Funny thing is, this 'shill' has only posted that he's 'found' something at Penny Stock Weakly. (Misspelled on purpose). That's all he's ever posted.
I hope all you unAmerican jerks lose your #$%$ trying to get rich by buying a COMMUNIST CHINESE stock. There are so many American investments that you could have bought that will do better! Hope you lose every fricking DIME!!!
Good choice - of you like giving money away! Better choices: EPD, AAPL, CLX, And about a thousand others. Good luck. I'm taking a 7% loss in just a short time. Tells me someone knows more than I do about this dog!
That's the difference between us. You're a dividend investor and I'm a ROI investor, and that sometimes includes high divvy stocks. My investment account is up (as of the end of August) YTD 27.52% and 12 months 37.34%. Since inception average 20.20% gain per year. And some years I converted to cash and sat on the sidelines. My active trading year average is quite a bit higher than 20.20%.Sitting on the sidelines with cash is how I missed the big declines under GW Bush. BTW the 5 biggest declines ever, in the DJIA were under GW Bush.

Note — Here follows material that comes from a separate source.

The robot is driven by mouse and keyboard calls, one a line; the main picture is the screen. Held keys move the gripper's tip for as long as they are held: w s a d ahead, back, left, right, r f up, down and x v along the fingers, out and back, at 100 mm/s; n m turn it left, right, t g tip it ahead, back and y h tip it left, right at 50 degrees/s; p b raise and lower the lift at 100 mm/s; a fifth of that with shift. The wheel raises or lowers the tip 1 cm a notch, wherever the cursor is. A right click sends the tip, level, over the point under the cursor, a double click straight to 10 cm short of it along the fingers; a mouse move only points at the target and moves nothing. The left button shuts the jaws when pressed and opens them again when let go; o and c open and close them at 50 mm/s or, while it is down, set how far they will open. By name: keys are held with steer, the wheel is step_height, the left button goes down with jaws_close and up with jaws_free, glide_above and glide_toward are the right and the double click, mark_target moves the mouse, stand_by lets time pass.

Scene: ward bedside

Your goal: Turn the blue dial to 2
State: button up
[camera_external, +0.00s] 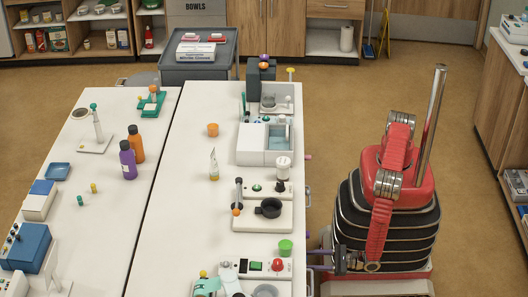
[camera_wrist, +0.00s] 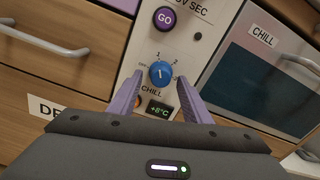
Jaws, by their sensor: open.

I also like to go to the PSEC board and yank their chains every once in a while. Divvy is .10% less by KCAP, but 5 years ago PSEC was selling at the same price it is today. KCAP has appreciated by 53% or over 10% a year. Boy do they get irate when I point out the differences.
I wish some of you posters lived near me. I could use the fertilizer!!
Every once in a while I compare BDC's. I am heavily invested in KCAP for over 5 years. 5 years ago it sold for $5.50 and PSEC sold for $10.14. Today KCAP has had a 10% per year growth plus the 12.7% dividend. An ROI of 22.7% per year. PSEC is still selling for what it sold for 5 years ago. ZERO growth and a 12.8% divvy. ROI = 12.8%.
Still see no logical reason to own a stock with no growth potential.
I keep our MLP (EPD) in a taxable account since the distributions far exceed $1,000.00 and it's just a lot easier on my bookkeeper. I had a couple but EPD has performed so well for us the past few years that I sold them and bought more. Also EPD gives a discount on reinvestments.
Jimmie: A quick check reveals: If you had spent the same amount of money on KCAP you would have collected .111 less in dividends but you'd have a growth of almost $1,000.00.
Who knows. We can examine it, reexamine it, talk about all the techs and even come up with some BS answer, like the 'talking heads' do on TV. Truth is: Hard to say. I checked our stocks and the 5 biggest divvy payers were mixed. But the solid stocks in our accounts did OK. T +.31, SO + .41, EPD + .55. All return over 5% on our C/B. But KCAP - .12 and CCUR -.18 are our 2 'weak sisters.' Our annual divvies are an annual rate of 4.52% average. Sure beats the hell out of banks!! Plus we have YTD ROI of 21.52% and 12 month of 37.34%, as of 8-31. I'll buy more on a dip below our C/B and have no plans to sell anytime soon. GLTU.
BUY - BUY - BUY. It's below your Cost basis now. It's time to drop some more money on the line.
And the next day it drops over 3%. Maybe it's just people selling to jump on the Alibaba band wagon. I fail to understand why Americans keep enriching Communist China. They have sworn to conquer us and they're doing it a dollar at a time (Multiplied by millions a day). Pure greed I guess.